The seasonally inspired menu, great wine and great brunch keep locals coming back

The East Village eatery Belcourt has a loyal clientele of neighborhood locals who swear by the seasonally-inspired menu, reasonably priced wines and what they swear is one of the best brunches downtown.

Belcourt chef Matt Hamilton earned his chops working as a sous-chef at Five Points and Prune.  At Belcourt, he’s created a neighborhood staple that feels a lot like stepping into a café in Paris.  In fact, all the décor  -- from tables to the antique bar -- are straight out of France.

The menu, however, is what Hamilton calls “comfort food with a wink.” His philosophy pairs the idea of local, sustainable eating with unpretentious, well-priced fare. On a recent visit, the menu included a blood orange salad, a selection of American and European cheese, the pan roasted pork chop with maple bacon and gorgonzola sauce, all paired with a $32/bottle of Rioja.
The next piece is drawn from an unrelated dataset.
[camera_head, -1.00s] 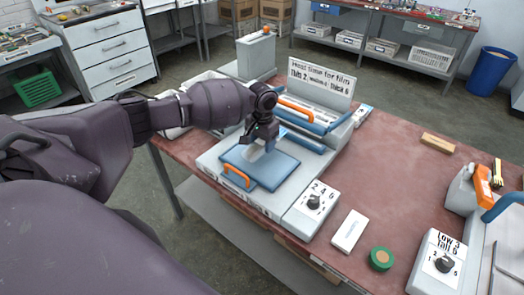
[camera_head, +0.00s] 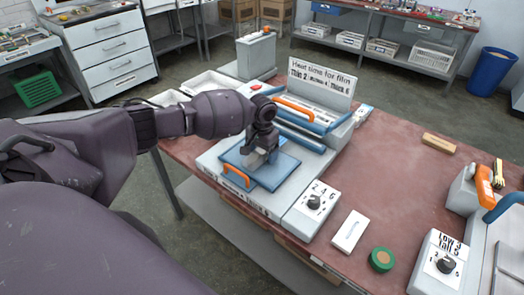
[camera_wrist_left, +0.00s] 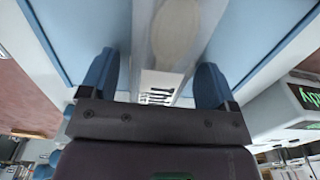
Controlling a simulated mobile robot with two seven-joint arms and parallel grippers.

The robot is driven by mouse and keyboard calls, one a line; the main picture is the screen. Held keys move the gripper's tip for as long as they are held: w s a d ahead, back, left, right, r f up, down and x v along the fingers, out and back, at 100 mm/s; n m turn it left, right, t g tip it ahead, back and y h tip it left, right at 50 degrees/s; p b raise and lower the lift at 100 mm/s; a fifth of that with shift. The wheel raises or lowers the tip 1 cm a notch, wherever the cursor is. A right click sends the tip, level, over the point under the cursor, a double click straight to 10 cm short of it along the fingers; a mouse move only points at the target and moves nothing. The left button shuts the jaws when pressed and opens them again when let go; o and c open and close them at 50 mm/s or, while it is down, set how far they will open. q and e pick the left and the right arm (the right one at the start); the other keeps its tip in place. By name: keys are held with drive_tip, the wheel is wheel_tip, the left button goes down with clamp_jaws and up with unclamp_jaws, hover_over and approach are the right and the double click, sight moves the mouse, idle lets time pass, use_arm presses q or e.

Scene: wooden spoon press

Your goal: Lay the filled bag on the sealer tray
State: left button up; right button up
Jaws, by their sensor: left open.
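My left gripper (camera_head: 257,160) is just over the tray, pointing down. In the left wrist view its two blue fingertips (camera_wrist_left: 155,82) are spread apart. A pale, clear bag (camera_wrist_left: 160,45) with a wooden spoon bowl (camera_wrist_left: 178,28) inside lies between and beyond the fingers, over the blue tray. In the head view the gripper hides most of the bag. My right gripper is not in view.
The sealer's dial box (camera_head: 312,205) stands at the tray's right. A white block (camera_head: 348,231), a green round tin (camera_head: 381,259) and a wooden block (camera_head: 438,143) lie on the red table. A second dial machine (camera_head: 440,262) is at the right. The table's middle right is clear.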

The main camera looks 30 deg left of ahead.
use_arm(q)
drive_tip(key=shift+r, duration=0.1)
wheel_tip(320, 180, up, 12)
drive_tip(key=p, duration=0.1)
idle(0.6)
Hamilton stresses that everything except the bread is made in-house.  That includes the yogurt and all condiments, from ketchup to dressings.

The wine-list recently underwent a revamp, and features a selection of smaller producers from France and Spain, with bottles starting around $28.

It’s brunch that locals say they can’t live without. The extensive menu includes everything from omelets to vanilla and bourbon French toast with house made ricotta,  to the Pani Frattau, made from music-paper bread lasagna with house made ricotta, crème fraiche, parmesan and poached eggs.